The journey of the 1982 Tar Heels began on March 30th, 1981 in the Spectrum in Philadelphia, where the Tar Heels fell to the Indiana Hoosiers in the National Championship. It was the final game in Carolina blue for the great Al Wood who two nights earlier had played an all-time game against Virginia in the semis. The other four key Tar Heels, James Worthy, Sam Perkins, Matt Doherty, and Jimmy Black would all be back, but their senior captain would be replaced by a hot-shot freshman from Wilmington. His name was Michael Jordan.
The Tar Heels were picked as the preseason #1 and were given the cover of Sports Illustrated. Dean Smith, in keeping with his old school values of seniority, indicated that four of his five starters be photographed for the cover, leaving his freshman off of it. Young Mike Jordan would have to earn his press attention.
The Tar Heels played like the best team in the nation all season long. Worthy made the leap to superstar between his sophomore and junior seasons, and Perkins, the rare freshman star under Dean Smith the year before, was one of the best big men in the nation.

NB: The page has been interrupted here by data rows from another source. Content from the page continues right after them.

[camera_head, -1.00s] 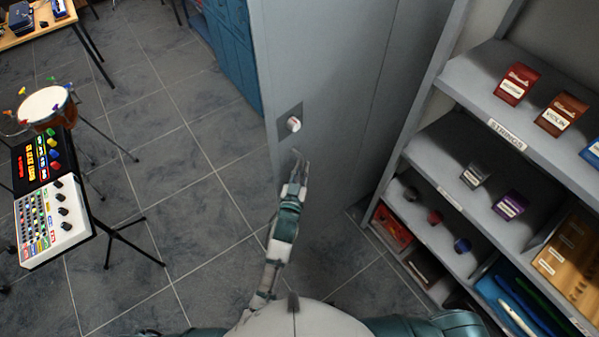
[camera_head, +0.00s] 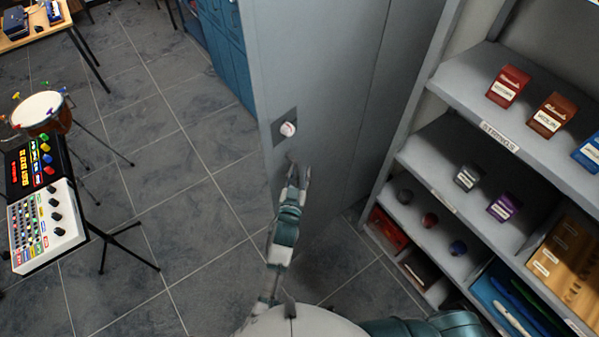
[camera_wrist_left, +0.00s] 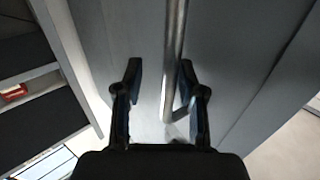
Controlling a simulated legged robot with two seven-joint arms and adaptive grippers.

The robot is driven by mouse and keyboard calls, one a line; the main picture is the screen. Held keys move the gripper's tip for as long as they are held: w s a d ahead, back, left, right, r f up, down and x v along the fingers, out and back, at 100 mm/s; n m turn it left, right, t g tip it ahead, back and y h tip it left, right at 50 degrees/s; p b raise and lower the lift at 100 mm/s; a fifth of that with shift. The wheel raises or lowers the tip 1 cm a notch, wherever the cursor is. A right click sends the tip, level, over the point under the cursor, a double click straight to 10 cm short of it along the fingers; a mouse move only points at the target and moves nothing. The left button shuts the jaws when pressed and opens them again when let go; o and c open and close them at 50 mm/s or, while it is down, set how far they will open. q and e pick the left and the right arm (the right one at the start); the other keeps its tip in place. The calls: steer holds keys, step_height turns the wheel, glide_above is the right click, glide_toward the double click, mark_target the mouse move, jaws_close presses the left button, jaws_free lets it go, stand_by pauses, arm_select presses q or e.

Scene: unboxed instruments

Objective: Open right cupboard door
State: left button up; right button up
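The grey cupboard door (camera_head: 335,80) stands tall in the middle of the head view. My left gripper (camera_head: 298,172) is just below the knob, close to the door and apart from the knob. In the left wrist view the left gripper (camera_wrist_left: 160,80) is open, its two dark fingers spread. A metal bar (camera_wrist_left: 174,60) runs between the fingers in that picture, nearer the right finger; whether it touches I cannot tell. My right gripper is out of view.
A grey shelf unit (camera_head: 440,150) with boxes and small items stands to the right. Blue lockers (camera_head: 228,50) are behind the door's left side. A mixer on a stand (camera_head: 48,225) and a drum (camera_head: 38,108) are at left. Tiled floor between is clear.

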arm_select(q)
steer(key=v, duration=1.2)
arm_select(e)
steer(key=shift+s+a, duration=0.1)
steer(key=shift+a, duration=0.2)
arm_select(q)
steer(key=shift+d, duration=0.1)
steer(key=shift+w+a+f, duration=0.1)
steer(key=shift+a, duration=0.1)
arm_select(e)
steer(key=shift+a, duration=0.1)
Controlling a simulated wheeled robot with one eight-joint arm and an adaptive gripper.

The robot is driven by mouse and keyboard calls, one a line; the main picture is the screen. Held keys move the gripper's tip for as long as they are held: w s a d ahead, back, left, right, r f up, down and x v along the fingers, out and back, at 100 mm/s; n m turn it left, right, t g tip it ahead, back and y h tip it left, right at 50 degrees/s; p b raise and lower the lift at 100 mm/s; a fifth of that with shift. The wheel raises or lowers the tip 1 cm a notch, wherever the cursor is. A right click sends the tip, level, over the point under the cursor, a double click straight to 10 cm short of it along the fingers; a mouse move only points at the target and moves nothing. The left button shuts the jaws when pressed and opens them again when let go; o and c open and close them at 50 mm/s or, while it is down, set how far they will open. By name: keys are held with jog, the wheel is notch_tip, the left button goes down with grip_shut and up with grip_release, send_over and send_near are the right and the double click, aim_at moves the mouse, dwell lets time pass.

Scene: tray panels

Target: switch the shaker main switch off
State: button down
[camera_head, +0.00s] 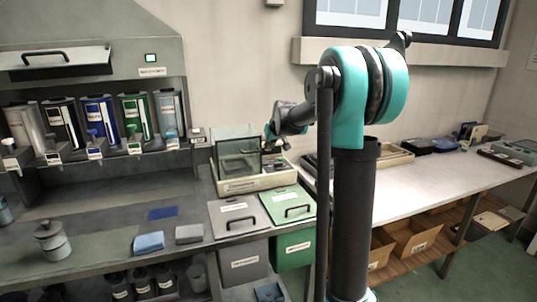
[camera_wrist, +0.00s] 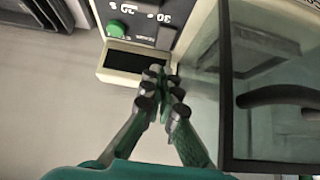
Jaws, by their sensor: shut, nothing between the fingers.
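The device I take for the shaker has a beige base (camera_head: 265,181) and a clear hood with dark edges (camera_head: 237,147); it stands on the bench left of my arm. In the wrist view its beige panel (camera_wrist: 110,68) carries a round green button (camera_wrist: 117,29), printed numbers and a dark rectangular inset (camera_wrist: 135,61). I cannot tell which part is the main switch. My gripper (camera_wrist: 160,76) is shut and empty, its fingertips over or just beside the inset's right end; contact cannot be told. In the head view my gripper (camera_head: 270,135) is at the hood's right side.
The hood (camera_wrist: 275,110) with its dark handle is close right of my fingers. Grey (camera_head: 238,216) and green (camera_head: 287,205) lidded bins stand in front of the device. Several canisters line the left shelf. The white table (camera_head: 440,175) at right has clear room.

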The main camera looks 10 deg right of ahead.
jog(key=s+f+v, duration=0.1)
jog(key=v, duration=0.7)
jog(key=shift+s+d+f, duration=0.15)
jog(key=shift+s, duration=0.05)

Jimmy Black served as a surehanded point guard and leader. Matt Doherty was a versatile utility player, and Jordan was a superbly efficient freshman. The Tar Heels cruised through the regular season, going 12-2 in the ACC, and knocked off #2 Virginia in the ACC Tournament Final 47-45 after a controversial but effective stall game in the final minutes (this game led directly to the shot clock being implemented in ACC play the following season).
A look at UNC’s stats that year are somewhat staggering when contrasted to the college game now: UNC’s five starters all averaged big minutes (Jordan had the fewest of the five and he averaged 31.7 mpg!) and the bench player with the most playing time was Jim Braddock, who had just 10.6 mpg. No one else got more than 8. On top of that, all five starters shot better than 50% from the field and 67% from the line.

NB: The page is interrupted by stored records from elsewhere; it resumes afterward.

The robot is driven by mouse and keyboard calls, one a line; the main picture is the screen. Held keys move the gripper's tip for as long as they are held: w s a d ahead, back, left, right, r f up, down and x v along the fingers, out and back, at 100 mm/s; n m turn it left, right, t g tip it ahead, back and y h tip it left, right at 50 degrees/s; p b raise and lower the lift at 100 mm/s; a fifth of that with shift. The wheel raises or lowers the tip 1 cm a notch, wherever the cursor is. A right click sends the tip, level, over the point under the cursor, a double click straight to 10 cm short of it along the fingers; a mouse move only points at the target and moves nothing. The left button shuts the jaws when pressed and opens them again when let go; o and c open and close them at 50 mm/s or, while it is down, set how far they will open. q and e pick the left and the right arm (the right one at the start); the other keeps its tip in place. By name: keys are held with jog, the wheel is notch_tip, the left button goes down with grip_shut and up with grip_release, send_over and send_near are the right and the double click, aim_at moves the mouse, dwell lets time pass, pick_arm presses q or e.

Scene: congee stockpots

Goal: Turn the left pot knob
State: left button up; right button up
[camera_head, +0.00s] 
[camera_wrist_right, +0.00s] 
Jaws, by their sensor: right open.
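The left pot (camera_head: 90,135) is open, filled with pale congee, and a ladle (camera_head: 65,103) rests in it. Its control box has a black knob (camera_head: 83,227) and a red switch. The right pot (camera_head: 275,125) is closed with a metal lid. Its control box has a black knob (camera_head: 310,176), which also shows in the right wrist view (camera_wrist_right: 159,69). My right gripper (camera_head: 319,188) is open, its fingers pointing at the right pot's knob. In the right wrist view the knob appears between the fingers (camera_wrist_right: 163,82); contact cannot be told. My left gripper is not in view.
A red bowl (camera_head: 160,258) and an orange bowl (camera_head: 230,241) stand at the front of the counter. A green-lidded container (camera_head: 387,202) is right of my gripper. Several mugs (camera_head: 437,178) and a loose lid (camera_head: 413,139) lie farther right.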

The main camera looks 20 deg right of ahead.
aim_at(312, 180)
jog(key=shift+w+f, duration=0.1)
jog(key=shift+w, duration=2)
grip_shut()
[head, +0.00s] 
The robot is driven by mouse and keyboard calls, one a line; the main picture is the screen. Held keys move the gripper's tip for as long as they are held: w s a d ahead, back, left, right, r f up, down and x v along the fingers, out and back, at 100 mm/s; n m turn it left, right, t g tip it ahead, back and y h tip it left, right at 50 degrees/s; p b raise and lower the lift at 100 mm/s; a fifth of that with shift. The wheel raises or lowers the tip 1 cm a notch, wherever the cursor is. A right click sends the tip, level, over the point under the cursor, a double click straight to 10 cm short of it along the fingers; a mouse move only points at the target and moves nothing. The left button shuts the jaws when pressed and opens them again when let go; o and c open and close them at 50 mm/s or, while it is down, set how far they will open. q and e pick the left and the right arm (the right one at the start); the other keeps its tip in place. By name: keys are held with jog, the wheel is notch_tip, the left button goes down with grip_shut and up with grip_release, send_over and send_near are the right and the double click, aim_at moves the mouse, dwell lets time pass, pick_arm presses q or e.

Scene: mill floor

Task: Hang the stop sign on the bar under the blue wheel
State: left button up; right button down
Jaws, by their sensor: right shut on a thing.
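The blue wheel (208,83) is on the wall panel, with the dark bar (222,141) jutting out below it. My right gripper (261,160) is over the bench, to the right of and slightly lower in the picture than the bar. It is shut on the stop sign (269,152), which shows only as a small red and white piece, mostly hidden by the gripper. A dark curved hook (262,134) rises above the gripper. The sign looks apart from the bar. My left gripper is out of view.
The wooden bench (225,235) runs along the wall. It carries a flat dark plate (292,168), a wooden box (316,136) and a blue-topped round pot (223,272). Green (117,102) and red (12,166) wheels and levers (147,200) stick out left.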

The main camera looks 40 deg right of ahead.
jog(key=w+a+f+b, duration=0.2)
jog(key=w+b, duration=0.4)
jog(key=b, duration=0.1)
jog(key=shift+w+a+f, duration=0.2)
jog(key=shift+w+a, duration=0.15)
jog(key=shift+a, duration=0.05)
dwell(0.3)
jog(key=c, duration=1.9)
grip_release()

In the weeks leading up to the NCAA Tournament, Jimmy Black called the team together and gave a speech exhorting them to be the squad that finally finished the deal for Dean Smith. The Heels survived a first round scare against James Madison, but otherwise sailed to the Final Four, where they faced the Houston Cougars of Rob Williams, Clyde Drexler, and freshman big man Hakeem Olajuwon. The Tar Heels extinguished any drama straight away: They scored the first 14 points of the game and never relinquished the lead, winning 68-63. This set up a championship match up with John Thompson’s Georgetown Hoyas.
The Hoyas were champions of the three-year old Big East and were looking to become the first national champions in conference history. Thompson’s squad were led offensively by Eric “Sleepy” Floyd, a high-scoring shooting guard who, like Worthy, was a native of Gastonia, NC and had attended Hunter Huss High, the rival of Worthy’s Ashbrook. The two teams had met in the 1977 state championship, a game won by Floyd’s side. Now they would face off in another title game of greater import. But it was on defense that the Hoyas really earned their keep. That side of the ball was led by Patrick Ewing, the freshman sensation who averaged 4.5 blocks per game.
Here’s the full game, though I highly recommend syncing the audio to Woody Durham’s call below.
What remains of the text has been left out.